Jerusalem in Christianity

Jerusalem occupies an important place in the Gospels. According to the Gospel of Mark, Jesus started to convey his message to people in the Galilee region, and upon their negative attitude, he headed toward Jerusalem, entered the city and cleaned the temple. When he got reactions from Jewish authorities, he stated that the city would be punished and the temple would be fouled. When he was crucified outside the city, the curtain of the temple was torn.

The other Gospels make some additions to this information about Jerusalem. The Gospel of John states that Jesus had come to Jerusalem many times. According to the Gospels, the worldly life of Jesus ends in Jerusalem, where the disciples take the "holy spirit".

Jerusalem in Islam

The name Quds (Jerusalem) is not directly mentioned in the Quran but this city is mentioned as the farthest Mosque, whose precincts were blessed (al-Isra 17/1); in addition, the region where it is located is described as “the holy land” (al-Maida 5/21) and “a beautiful dwelling-place” (Yunus 10/93).

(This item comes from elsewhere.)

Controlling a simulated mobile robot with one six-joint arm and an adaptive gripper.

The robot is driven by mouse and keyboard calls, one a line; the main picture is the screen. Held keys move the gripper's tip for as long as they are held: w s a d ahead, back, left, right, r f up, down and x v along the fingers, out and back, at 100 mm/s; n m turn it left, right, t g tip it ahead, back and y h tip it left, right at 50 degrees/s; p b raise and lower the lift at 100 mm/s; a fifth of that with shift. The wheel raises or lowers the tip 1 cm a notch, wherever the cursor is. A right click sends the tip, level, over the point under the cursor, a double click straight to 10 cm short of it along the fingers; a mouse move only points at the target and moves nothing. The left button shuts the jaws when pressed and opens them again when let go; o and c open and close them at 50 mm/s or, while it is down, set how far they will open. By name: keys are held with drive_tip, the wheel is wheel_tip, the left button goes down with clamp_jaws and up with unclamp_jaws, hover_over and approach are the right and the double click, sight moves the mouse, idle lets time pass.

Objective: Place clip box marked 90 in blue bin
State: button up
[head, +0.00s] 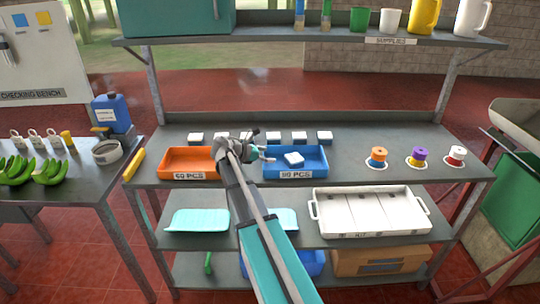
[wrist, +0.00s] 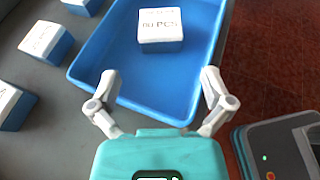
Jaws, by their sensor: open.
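The blue bin (head: 318,172) stands on the middle shelf, right of the orange bin, with a label that seems to read 90 PCS. One white-topped clip box with blue sides (head: 294,159) lies inside it, and nothing holds it. In the wrist view the box (wrist: 162,30) rests on the floor of the blue bin (wrist: 105,65); its lettering ends in PCS, but the number is not clear. My gripper (wrist: 160,80) is open and empty over the bin's near end, with the box apart beyond its fingertips. In the head view my gripper (head: 266,152) is at the bin's left side.
Several similar boxes (head: 300,137) stand in a row behind the bins. The orange bin (head: 187,162) is left of my arm. Orange, purple and red spools (head: 419,156) stand to the right. A white tray (head: 370,212) sits on the shelf below, and the supplies shelf (head: 300,39) overhangs.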

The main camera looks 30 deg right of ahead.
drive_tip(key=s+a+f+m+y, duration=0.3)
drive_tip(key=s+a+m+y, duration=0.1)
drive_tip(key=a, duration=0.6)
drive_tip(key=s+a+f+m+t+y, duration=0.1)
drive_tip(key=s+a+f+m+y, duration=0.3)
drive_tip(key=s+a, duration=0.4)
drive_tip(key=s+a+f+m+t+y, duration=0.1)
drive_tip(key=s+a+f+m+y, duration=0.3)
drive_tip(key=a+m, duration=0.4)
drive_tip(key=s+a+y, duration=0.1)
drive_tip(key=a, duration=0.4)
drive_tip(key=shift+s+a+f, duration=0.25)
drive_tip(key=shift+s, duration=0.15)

It is stated in hadiths that, along with Masjid al-Haram and Masjid an-Nabawi, Masjid al-Aqsa is one of the three mosques that are permissible to go on a journey in order to visit and that it is the second mosque built on earth after Masjid al-Haram. (Bukhari, Fadlus-salat fi masjidi Makkah wal-Madinah, 6, Hajj, 26, Anbiya, 8, 40; Muslim, Hajj, 288, Masajid, 2; Nasai, Masajid, 3)

In addition, it is reported in some narrations that the Prophet advised performing prayers in Bayt al-Maqdis. (Abu Dawud, Salat, 14)

According to the narrations outside Kutub as-Sitta, when Jesus dies after coming to the world again, he will be buried next to the grave of the Messenger of Allah in Madinah or in Jerusalem. 

There are narrations stating that the Prophet performed prayers by turning toward Jerusalem by also turning toward the Kaaba at the same time before the Migration for two or three years (Ibn Sa‘d, I, 243; Qurtubi, II, 150; Fakhruddin ar-Razi, IV, 110) and there are some different narrations but it is accepted that this practice continued for sixteen or seventeen months in the period of Madinah and then the qiblah was changed to the Kaaba. (Bukhari, Salat, 31, Tafsir, 18; Muslim, Masajid, 11-12)

That the Messenger of Allah preferred Jerusalem as the qiblah for a period of time when he was alive is one of the causes why Muslims regard this city as a religious center. 

In addition, that the Prophet went to Masjid al-Aqsa in the miracle of Isra (night journey) that took place when the Prophet was taken from Masjid al-Haram to Masjid al-Aqsa, whose precincts were blessed, (al-Isra 17/1) and the consequent miracle of Miraj (Ascension) increased the importance of this city for Muslims.

Muhammad Hamidullah claims that Masjid al-Aqsa is not Bayt al-Maqdis but a mosque in the sky where angels worship Allah continuously (İslâm Peygamberi, I, 150-151), but it should be known that what is meant by that mosque is Bayt al-Maqdis built by Hz. Sulayman, not the mosque that was given this name afterwards.  

Furthermore, Jerusalem has had an important place in the tradition of heavenly religions because it was located in a region where many prophets lived beginning from Hz. Ibrahim and described as holy, because it included Bayt al-Maqdis built by Hz. Sulayman, and because it was the place where the struggle of Sons of Israel and the prophets sent to them took place. (see Abul-Faraj Ibnul-Jwzi, p. 63-147; TDV İslam Ansiklopedisi, Kudüs item.)